====== PROVIDED DATA ======
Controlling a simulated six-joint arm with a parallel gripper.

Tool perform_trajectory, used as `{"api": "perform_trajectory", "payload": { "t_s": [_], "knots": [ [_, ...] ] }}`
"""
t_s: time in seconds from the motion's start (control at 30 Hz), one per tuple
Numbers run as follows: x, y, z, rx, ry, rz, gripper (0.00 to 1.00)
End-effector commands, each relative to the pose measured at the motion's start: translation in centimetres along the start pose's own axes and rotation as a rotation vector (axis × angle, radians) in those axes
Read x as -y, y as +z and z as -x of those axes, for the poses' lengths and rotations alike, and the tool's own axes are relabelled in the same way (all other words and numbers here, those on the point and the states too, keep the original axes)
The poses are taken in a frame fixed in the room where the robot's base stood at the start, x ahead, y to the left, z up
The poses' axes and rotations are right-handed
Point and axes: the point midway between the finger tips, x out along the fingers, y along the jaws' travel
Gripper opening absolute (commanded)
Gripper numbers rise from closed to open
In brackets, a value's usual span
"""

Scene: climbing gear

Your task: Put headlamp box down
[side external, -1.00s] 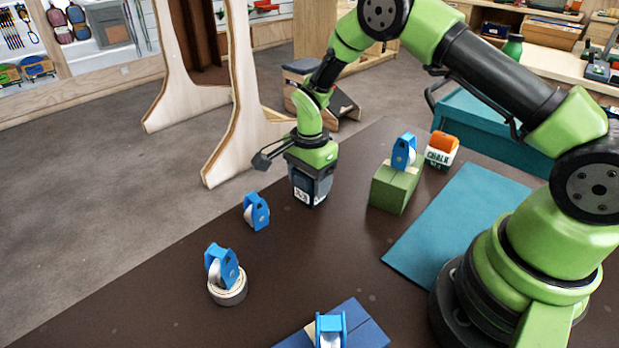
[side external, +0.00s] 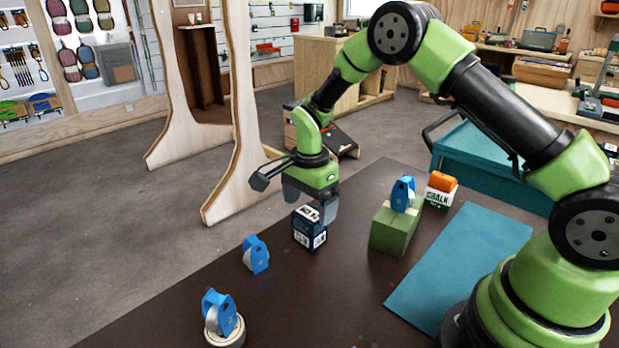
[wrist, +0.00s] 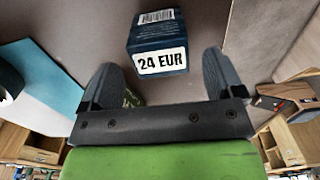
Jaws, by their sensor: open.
======
====== PROVIDED DATA ======
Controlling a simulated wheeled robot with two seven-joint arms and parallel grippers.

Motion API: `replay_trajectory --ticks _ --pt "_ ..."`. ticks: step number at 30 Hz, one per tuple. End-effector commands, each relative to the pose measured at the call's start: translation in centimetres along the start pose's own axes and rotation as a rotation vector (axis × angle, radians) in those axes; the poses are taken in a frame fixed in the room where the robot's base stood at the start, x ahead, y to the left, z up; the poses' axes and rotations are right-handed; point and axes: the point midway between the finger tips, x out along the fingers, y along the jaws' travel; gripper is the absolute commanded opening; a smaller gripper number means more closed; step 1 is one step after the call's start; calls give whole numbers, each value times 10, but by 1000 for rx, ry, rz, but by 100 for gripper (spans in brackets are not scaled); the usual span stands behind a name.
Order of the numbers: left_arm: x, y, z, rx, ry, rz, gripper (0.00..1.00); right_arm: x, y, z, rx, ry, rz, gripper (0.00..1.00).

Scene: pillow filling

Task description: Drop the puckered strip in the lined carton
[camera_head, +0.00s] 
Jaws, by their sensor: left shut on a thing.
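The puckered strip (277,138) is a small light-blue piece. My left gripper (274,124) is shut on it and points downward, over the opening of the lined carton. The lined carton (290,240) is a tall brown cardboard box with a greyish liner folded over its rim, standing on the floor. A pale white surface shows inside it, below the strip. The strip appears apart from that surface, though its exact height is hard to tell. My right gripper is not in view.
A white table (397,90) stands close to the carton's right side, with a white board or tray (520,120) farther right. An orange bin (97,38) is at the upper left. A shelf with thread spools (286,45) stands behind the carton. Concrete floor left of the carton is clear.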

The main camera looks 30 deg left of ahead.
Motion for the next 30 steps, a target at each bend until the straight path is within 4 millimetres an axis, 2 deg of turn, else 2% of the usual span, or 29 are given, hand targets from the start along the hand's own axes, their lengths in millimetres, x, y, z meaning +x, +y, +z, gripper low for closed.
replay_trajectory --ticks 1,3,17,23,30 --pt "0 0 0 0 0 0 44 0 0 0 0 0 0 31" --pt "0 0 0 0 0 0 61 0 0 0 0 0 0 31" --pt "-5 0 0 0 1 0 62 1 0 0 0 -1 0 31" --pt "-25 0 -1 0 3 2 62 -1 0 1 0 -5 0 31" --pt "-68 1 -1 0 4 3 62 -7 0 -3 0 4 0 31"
======
● **TASK TO CARRY OUT**
Determine the number of lines where the string "Controlling" occurs, and give that number only.

● **RESULT OF THIS EXERCISE**
2